We were spending the night on Tobacco Caye but were eager to get some paddling in so crossed over to Tobacco Range. It is always a pleasure to be accompanied by Frigate Birds and Pelicans whilst paddling and we were not disappointed today. What was surprising was just how unconcerned they were as we paddled past. Perched on the larger branches of the mangroves we were often within a couple of metres of a number of birds.
The main reason for visiting Tobacco Range was the hope of seeing manatees. The Belize population might number up to 1,500 individuals and we had been shown an area where sightings are a distinct possibility. There was even a sign which indicated that we were in the right area but unfortunately on this day there was no sign of these fascinating creatures.
From there we returned to Tobacco Caye, our home for the night. Contrary to the information camping waspretty much impossible, at that time, so we had to pay to stay in the resort, a cost which we hadn’t really taken into consideration before we left the UK.
Staying at the resort did mean that we were able to sort out our kit in relative comfort and we ready to leave at a reasonable time the next morning.
One of the difficulties of a trip like this, for a north European, is what to leave behind. It goes against everything we have learnt to not take a fleece but I have taken the plunge and left mine behind. The next few days will indicate whether it was the correct decision or not.
The 35 mile journey out, from Dangriga to Glovers Reef, off the coast off Belize, was relatively quick but we didn’t see our destination until quite late. I suppose it is a geographical fact of life that coral reefs are not that tall. We were on a three day trip with Island Expeditions.
There is something quite special about turquoise seas, coral reefs and a reasonably constant breeze. It would be easy to spout one superlative after another but in reality they wouldn’t do Glovers Reef justice. Suffice to say it is one of the most special places I have been.
This is not a place to come for high end sea kayaking, it is a place to relax and savour, whilst paddling a few hundred metres, I think we probably snorkelled further on our first day than we paddled. It was time to experience the wildlife and if time allows throw in a bit of gentle stand up paddle boarding.
This is “glamping” in the tropics. The tents come with double beds, 17.30 is happy hour and the food is memorable. It is glamping with activities.
The staff were knowledgeable and friendly, “B” one of our guides had 17 years of experience leading groups. It was noticeable that Roger, one of the other guides had a range of safety equipment on his PFD (buoyancy aid), this is in complete contrast to some places I have experienced in the past.

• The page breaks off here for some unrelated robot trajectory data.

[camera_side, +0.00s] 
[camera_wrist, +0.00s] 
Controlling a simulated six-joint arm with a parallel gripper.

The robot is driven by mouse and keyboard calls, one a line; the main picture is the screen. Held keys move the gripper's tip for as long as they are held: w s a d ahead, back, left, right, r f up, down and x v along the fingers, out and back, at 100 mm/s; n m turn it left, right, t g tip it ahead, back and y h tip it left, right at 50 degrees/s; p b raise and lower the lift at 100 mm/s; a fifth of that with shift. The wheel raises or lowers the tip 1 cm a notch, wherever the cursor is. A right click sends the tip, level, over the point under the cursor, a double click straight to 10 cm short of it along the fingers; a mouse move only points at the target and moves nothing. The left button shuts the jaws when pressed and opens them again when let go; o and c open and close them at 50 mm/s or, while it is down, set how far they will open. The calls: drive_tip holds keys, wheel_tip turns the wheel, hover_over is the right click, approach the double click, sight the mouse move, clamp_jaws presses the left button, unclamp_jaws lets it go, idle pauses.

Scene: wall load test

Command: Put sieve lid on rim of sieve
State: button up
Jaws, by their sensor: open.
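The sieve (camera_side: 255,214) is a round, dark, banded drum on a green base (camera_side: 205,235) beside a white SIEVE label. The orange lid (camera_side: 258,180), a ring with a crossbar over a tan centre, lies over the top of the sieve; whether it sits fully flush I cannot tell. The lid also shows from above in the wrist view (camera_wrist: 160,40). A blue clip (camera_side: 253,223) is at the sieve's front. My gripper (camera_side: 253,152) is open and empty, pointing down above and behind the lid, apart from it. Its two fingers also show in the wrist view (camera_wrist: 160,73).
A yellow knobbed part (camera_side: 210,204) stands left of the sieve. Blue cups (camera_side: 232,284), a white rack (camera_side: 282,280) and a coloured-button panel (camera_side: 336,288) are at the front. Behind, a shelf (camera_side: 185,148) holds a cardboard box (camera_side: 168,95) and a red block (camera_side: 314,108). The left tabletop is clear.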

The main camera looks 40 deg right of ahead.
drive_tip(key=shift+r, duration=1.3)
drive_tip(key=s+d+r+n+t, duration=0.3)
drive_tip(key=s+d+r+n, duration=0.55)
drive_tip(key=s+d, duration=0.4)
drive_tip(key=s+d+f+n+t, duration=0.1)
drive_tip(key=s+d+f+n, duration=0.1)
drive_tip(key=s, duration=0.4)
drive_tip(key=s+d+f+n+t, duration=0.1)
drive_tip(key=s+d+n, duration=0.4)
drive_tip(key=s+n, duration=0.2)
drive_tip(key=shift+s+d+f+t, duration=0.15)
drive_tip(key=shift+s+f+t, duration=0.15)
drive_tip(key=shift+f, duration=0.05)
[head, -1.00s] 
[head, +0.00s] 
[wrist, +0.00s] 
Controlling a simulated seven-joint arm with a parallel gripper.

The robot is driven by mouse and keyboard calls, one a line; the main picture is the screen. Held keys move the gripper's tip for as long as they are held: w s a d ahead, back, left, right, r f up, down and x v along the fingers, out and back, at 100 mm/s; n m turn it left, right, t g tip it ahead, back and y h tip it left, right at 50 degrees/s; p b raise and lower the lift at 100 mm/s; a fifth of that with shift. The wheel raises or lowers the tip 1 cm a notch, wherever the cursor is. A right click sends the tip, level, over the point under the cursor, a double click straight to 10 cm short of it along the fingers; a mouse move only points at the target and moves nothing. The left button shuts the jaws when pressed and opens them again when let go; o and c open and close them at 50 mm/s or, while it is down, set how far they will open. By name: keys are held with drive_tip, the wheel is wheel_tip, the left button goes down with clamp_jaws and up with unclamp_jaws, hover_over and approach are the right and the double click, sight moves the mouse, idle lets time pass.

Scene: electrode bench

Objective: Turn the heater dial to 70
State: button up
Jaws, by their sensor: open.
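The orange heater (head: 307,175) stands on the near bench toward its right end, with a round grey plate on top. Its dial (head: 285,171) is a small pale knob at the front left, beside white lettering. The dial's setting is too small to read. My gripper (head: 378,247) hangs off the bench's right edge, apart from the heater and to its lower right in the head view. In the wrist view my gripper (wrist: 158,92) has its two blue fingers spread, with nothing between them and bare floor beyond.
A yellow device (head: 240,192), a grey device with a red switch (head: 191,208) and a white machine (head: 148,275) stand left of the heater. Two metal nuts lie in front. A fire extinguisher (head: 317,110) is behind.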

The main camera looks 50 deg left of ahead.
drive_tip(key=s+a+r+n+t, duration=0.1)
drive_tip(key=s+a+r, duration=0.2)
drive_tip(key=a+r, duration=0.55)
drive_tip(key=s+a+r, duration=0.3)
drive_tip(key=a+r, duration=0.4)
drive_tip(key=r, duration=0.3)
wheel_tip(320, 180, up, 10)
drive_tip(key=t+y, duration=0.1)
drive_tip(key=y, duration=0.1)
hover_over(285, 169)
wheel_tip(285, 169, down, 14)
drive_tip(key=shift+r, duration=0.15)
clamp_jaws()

There was a range of single and double kayaks and it was possible to have feathered paddles if you wanted them. The buoyancy aids were Kokatak and the SUP paddles were from Werner. It was clear that the company wasn’t cutting financial corners by purchasing cheap kit.
You often hear the expression “Island Time” but on Glovers Reef there is no option. Island Time it is. Some great snorkelling although we did see the impact of man’s activity on the eco-system. Lion fish have clearly been released somewhere, and the animal population is exploding.
One thing we had the opportunity to do was to go kayak sailing, something I had never tried before. We were in pretty stable doubles, although there was still a capsize. I did regret not taking my GPS as it would have been pretty interesting to see what speeds we reached on the way in.
The final morning was an option of further kayaking and snorkelling, SUP or just some simple hammock surfing. Nicky and myself went out on the SUP’s heading down on the wind into the channel between the two islands. We did paddle over a small reef shark and although they are supposed to be perfectly harmless the sight of a shark under your board certainly focuses the mind.
All to soon it was time to head back and wait for the boat to come in which was taking most people back to the mainland but which was going to drop us off at Tobacco Caye and the start of our self guided paddle.
Glover’s Reef is a truly special place, it is somewhere to visit and relax, enjoy the easy kayaking and the other activities. It is not somewhere to go if you are seeking the full on sea kayaking experience.
Dangriga is a town, which, I suspect few people will have heard of. With a population of just over 10,000 it is the 7th largest town in the Central American country of Belize. A country where I imagine the majority of visitors arrive in the daily flights which, land in Belize City from a number of North American hubs.
There are no direct flights from Europe so it is just a matter of selecting your preferred airline and using their hub. We used British Airways and American Airlines through Miami. We had heard some horror stories about entering the United States via Miami, but at immigration we queued for less than 2 minutes. It was the quickest and smoothest entry into the country I have experienced. Compare this to just over 3 hours to clear immigration at Dallas, when flying home from Baja.
Entry into Belize is pretty straightforward but make sure that any hiking boots you have or camping equipment are free of soil. In addition it isn’t really worth buying any dried food beforehand as you will be held up at quarantine. We had a bought a couple of freeze dried evening meals with us, fortunately they didn’t contain any meat , otherwise they would have been confiscated.
The cheapest option for travel to Dangriga, from Belize City is by bus but the simplest option is to fly down using one of the 2 airlines. We flew on Maya Island Air but there is also Tropic Air. The flight lasts 15 minutes and the aircraft only having 11 seats you are pretty much guaranteed a window seat.
In Dangriga we stayed at the Chaleanor Hotel, it was fairly central and had pretty much everything you needed. Clean rooms, friendly staff, air conditioned in some rooms and coffee. We had a fairly large room at the front of the hotel so it was perfect for sorting out kit and packing for the trip.
There are a number of supermarkets in the town meaning that it is easy to purchase any food that you will need for your kayaking trip. Wandering around the town was quite a relaxed affair, I can’t remember visiting a country where everybody seemed so polite and friendly.
So we are packed and ready to go, tomorrow morning we head out for 8 days kayaking on the second largest coral reef in the world. So as the bitter cold approaches Britain and the rest of Western Europe I can’t help thinking I am in quite a fortunate position.